start

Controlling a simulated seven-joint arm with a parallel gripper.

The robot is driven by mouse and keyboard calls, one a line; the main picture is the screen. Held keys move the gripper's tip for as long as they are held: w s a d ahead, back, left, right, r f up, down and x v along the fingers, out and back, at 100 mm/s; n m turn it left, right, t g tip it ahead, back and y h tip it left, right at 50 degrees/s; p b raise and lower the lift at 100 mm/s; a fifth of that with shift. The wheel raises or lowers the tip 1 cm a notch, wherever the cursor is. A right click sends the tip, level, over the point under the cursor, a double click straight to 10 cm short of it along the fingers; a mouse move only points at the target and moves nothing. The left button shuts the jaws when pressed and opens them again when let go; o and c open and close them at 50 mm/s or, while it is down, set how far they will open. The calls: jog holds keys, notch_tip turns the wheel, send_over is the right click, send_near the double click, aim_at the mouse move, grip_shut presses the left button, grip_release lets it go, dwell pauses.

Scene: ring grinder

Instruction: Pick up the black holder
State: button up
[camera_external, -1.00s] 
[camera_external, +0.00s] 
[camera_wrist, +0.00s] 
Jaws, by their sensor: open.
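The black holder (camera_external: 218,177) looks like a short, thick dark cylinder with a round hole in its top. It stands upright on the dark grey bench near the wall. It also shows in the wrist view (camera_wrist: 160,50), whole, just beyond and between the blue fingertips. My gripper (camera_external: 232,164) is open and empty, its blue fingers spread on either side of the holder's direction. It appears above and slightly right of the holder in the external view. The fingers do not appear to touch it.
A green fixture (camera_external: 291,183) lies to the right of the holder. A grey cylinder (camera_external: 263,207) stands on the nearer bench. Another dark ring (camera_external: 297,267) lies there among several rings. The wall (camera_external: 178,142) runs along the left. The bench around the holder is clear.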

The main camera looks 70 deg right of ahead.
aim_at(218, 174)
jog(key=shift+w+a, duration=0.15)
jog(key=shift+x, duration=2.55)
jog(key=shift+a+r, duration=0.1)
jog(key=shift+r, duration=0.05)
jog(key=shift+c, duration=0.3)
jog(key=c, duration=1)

end
start

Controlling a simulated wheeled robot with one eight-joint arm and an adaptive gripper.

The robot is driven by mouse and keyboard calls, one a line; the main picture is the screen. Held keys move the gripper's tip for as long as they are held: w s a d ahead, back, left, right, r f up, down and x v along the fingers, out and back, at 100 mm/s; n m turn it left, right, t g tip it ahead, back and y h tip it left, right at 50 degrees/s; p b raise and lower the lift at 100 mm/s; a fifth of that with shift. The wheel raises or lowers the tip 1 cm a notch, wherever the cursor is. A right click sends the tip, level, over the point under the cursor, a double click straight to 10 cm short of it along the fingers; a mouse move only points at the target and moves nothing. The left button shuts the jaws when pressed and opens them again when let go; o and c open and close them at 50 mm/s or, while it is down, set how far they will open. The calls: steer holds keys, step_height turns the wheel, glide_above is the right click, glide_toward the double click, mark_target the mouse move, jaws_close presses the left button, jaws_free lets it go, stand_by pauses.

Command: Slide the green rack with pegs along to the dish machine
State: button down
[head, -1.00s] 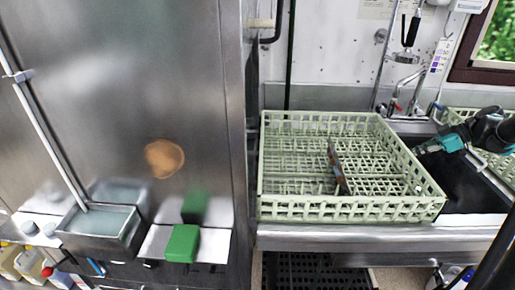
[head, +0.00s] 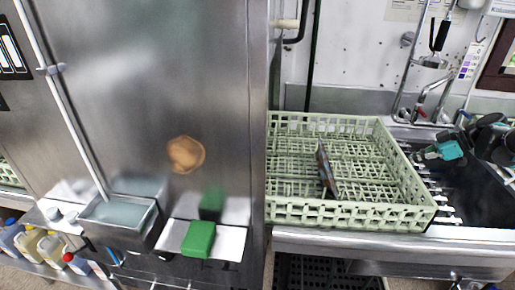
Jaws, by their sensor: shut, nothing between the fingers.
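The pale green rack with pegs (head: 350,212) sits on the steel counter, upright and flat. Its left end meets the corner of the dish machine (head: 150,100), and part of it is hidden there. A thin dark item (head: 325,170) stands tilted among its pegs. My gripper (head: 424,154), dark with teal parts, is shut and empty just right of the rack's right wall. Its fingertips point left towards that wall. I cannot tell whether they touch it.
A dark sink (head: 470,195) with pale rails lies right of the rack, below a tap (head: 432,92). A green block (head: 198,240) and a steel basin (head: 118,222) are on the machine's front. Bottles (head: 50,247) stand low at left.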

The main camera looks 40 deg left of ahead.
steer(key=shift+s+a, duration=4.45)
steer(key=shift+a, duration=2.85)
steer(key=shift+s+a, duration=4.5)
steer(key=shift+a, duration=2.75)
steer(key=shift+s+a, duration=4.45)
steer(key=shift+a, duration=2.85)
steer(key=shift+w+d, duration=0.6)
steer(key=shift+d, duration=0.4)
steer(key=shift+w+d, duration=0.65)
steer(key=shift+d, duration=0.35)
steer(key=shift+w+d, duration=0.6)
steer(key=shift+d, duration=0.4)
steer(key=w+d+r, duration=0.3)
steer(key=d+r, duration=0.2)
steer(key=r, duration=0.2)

end

Check every line of the entries above for the word "turn" and report how many lines contain it, giving the number only.

2